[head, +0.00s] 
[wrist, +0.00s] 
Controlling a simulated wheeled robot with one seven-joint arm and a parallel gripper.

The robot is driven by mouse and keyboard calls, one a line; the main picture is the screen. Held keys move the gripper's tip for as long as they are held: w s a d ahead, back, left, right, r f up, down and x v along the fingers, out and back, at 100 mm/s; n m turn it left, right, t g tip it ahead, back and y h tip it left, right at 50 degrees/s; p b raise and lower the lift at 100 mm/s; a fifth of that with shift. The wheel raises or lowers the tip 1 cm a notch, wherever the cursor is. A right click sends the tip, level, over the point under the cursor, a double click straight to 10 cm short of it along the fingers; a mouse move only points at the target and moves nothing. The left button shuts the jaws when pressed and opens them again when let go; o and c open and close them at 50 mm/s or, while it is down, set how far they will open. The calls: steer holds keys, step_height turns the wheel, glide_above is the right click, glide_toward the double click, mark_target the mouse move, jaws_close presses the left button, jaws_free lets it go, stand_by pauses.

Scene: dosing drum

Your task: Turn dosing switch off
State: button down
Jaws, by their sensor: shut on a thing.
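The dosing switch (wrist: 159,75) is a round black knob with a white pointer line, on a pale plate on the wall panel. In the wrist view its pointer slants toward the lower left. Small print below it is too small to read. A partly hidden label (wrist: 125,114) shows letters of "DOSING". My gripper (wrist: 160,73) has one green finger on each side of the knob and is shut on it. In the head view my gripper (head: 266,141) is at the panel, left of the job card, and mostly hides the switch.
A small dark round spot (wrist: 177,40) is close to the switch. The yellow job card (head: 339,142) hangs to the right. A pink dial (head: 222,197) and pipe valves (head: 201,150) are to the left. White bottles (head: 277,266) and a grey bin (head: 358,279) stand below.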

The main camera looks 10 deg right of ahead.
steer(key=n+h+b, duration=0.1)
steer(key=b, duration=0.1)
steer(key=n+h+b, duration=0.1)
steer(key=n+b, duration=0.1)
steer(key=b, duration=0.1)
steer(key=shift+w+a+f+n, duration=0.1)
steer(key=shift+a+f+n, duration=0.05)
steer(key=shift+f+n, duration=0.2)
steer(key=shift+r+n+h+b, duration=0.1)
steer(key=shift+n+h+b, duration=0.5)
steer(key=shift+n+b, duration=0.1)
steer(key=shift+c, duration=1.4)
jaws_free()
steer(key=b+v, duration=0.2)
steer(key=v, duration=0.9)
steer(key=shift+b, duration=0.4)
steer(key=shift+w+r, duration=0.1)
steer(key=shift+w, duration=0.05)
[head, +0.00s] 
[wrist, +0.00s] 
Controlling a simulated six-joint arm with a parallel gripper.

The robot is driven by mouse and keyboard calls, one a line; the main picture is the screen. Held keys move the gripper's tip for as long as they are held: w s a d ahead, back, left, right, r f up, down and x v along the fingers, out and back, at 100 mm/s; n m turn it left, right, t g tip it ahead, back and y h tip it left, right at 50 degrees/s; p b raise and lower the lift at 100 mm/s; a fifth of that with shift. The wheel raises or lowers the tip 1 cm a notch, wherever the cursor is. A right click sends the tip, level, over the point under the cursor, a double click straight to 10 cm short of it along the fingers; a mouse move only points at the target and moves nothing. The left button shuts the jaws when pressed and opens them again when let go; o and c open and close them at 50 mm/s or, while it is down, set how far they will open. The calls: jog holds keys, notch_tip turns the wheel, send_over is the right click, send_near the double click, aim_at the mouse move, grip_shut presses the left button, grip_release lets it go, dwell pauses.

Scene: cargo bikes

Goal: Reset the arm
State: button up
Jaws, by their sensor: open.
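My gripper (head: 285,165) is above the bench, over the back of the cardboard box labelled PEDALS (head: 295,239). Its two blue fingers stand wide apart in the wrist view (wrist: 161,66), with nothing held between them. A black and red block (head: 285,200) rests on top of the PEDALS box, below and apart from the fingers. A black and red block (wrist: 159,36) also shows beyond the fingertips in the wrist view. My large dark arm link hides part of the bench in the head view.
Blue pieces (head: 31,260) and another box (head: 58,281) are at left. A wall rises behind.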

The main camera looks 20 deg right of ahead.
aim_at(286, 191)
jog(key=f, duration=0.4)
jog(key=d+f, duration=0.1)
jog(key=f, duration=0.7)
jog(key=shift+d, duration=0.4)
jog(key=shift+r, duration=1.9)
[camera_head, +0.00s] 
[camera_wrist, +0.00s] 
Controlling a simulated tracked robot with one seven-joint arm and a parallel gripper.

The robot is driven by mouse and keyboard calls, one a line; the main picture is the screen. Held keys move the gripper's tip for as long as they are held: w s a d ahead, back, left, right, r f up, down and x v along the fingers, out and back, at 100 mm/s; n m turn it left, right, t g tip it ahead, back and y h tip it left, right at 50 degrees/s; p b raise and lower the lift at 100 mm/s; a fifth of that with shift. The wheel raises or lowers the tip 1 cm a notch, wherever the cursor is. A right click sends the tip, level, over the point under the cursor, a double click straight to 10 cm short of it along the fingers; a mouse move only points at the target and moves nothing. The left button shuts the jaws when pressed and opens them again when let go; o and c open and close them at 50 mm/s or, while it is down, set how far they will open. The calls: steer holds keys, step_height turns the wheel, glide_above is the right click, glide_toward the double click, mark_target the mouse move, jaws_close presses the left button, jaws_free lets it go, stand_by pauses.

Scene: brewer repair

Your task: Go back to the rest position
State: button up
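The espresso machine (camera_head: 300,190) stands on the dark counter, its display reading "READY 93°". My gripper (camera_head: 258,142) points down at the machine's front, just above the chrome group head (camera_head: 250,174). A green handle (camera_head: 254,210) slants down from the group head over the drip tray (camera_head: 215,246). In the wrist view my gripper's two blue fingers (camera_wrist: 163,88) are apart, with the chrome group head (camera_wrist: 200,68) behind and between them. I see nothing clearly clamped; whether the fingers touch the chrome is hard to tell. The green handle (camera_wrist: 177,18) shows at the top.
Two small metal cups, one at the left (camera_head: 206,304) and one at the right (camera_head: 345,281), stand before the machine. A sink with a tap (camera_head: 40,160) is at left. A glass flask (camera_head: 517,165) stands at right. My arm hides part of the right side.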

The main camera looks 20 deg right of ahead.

[Direction] Write out the whole listing again, exactly as it stands.

[Exercise response]
[head, +0.00s] 
[wrist, +0.00s] 
Controlling a simulated wheeled robot with one seven-joint arm and a parallel gripper.

The robot is driven by mouse and keyboard calls, one a line; the main picture is the screen. Held keys move the gripper's tip for as long as they are held: w s a d ahead, back, left, right, r f up, down and x v along the fingers, out and back, at 100 mm/s; n m turn it left, right, t g tip it ahead, back and y h tip it left, right at 50 degrees/s; p b raise and lower the lift at 100 mm/s; a fifth of that with shift. The wheel raises or lowers the tip 1 cm a notch, wherever the cursor is. A right click sends the tip, level, over the point under the cursor, a double click straight to 10 cm short of it along the fingers; a mouse move only points at the target and moves nothing. The left button shuts the jaws when pressed and opens them again when let go; o and c open and close them at 50 mm/s or, while it is down, set how far they will open. The calls: steer holds keys, step_height turns the wheel, glide_above is the right click, glide_toward the double click, mark_target the mouse move, jaws_close presses the left button, jaws_free lets it go, stand_by pauses.

Scene: dosing drum

Your task: Turn dosing switch off
State: button down
Jaws, by their sensor: shut on a thing.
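The dosing switch (wrist: 159,75) is a round black knob with a white pointer line, on a pale plate on the wall panel. In the wrist view its pointer slants toward the lower left. Small print below it is too small to read. A partly hidden label (wrist: 125,114) shows letters of "DOSING". My gripper (wrist: 160,73) has one green finger on each side of the knob and is shut on it. In the head view my gripper (head: 266,141) is at the panel, left of the job card, and mostly hides the switch.
A small dark round spot (wrist: 177,40) is close to the switch. The yellow job card (head: 339,142) hangs to the right. A pink dial (head: 222,197) and pipe valves (head: 201,150) are to the left. White bottles (head: 277,266) and a grey bin (head: 358,279) stand below.

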The main camera looks 10 deg right of ahead.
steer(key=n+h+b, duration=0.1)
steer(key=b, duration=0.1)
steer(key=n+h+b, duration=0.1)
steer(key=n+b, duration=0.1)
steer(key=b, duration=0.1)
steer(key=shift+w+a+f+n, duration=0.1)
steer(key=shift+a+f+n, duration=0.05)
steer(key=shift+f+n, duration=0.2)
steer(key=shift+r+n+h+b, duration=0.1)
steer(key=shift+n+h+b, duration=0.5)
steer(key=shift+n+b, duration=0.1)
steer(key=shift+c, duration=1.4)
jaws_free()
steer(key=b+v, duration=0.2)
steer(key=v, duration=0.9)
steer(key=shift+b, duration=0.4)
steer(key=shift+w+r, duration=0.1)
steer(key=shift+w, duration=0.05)
[head, +0.00s] 
[wrist, +0.00s] 
Controlling a simulated six-joint arm with a parallel gripper.

The robot is driven by mouse and keyboard calls, one a line; the main picture is the screen. Held keys move the gripper's tip for as long as they are held: w s a d ahead, back, left, right, r f up, down and x v along the fingers, out and back, at 100 mm/s; n m turn it left, right, t g tip it ahead, back and y h tip it left, right at 50 degrees/s; p b raise and lower the lift at 100 mm/s; a fifth of that with shift. The wheel raises or lowers the tip 1 cm a notch, wherever the cursor is. A right click sends the tip, level, over the point under the cursor, a double click straight to 10 cm short of it along the fingers; a mouse move only points at the target and moves nothing. The left button shuts the jaws when pressed and opens them again when let go; o and c open and close them at 50 mm/s or, while it is down, set how far they will open. The calls: jog holds keys, notch_tip turns the wheel, send_over is the right click, send_near the double click, aim_at the mouse move, grip_shut presses the left button, grip_release lets it go, dwell pauses.

Scene: cargo bikes

Goal: Reset the arm
State: button up
Jaws, by their sensor: open.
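My gripper (head: 285,165) is above the bench, over the back of the cardboard box labelled PEDALS (head: 295,239). Its two blue fingers stand wide apart in the wrist view (wrist: 161,66), with nothing held between them. A black and red block (head: 285,200) rests on top of the PEDALS box, below and apart from the fingers. A black and red block (wrist: 159,36) also shows beyond the fingertips in the wrist view. My large dark arm link hides part of the bench in the head view.
Blue pieces (head: 31,260) and another box (head: 58,281) are at left. A wall rises behind.

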The main camera looks 20 deg right of ahead.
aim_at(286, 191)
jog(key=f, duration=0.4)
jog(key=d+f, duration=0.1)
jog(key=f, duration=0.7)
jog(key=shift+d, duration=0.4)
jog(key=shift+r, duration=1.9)
[camera_head, +0.00s] 
[camera_wrist, +0.00s] 
Controlling a simulated tracked robot with one seven-joint arm and a parallel gripper.

The robot is driven by mouse and keyboard calls, one a line; the main picture is the screen. Held keys move the gripper's tip for as long as they are held: w s a d ahead, back, left, right, r f up, down and x v along the fingers, out and back, at 100 mm/s; n m turn it left, right, t g tip it ahead, back and y h tip it left, right at 50 degrees/s; p b raise and lower the lift at 100 mm/s; a fifth of that with shift. The wheel raises or lowers the tip 1 cm a notch, wherever the cursor is. A right click sends the tip, level, over the point under the cursor, a double click straight to 10 cm short of it along the fingers; a mouse move only points at the target and moves nothing. The left button shuts the jaws when pressed and opens them again when let go; o and c open and close them at 50 mm/s or, while it is down, set how far they will open. The calls: steer holds keys, step_height turns the wheel, glide_above is the right click, glide_toward the double click, mark_target the mouse move, jaws_close presses the left button, jaws_free lets it go, stand_by pauses.

Scene: brewer repair

Your task: Go back to the rest position
State: button up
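The espresso machine (camera_head: 300,190) stands on the dark counter, its display reading "READY 93°". My gripper (camera_head: 258,142) points down at the machine's front, just above the chrome group head (camera_head: 250,174). A green handle (camera_head: 254,210) slants down from the group head over the drip tray (camera_head: 215,246). In the wrist view my gripper's two blue fingers (camera_wrist: 163,88) are apart, with the chrome group head (camera_wrist: 200,68) behind and between them. I see nothing clearly clamped; whether the fingers touch the chrome is hard to tell. The green handle (camera_wrist: 177,18) shows at the top.
Two small metal cups, one at the left (camera_head: 206,304) and one at the right (camera_head: 345,281), stand before the machine. A sink with a tap (camera_head: 40,160) is at left. A glass flask (camera_head: 517,165) stands at right. My arm hides part of the right side.

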The main camera looks 20 deg right of ahead.

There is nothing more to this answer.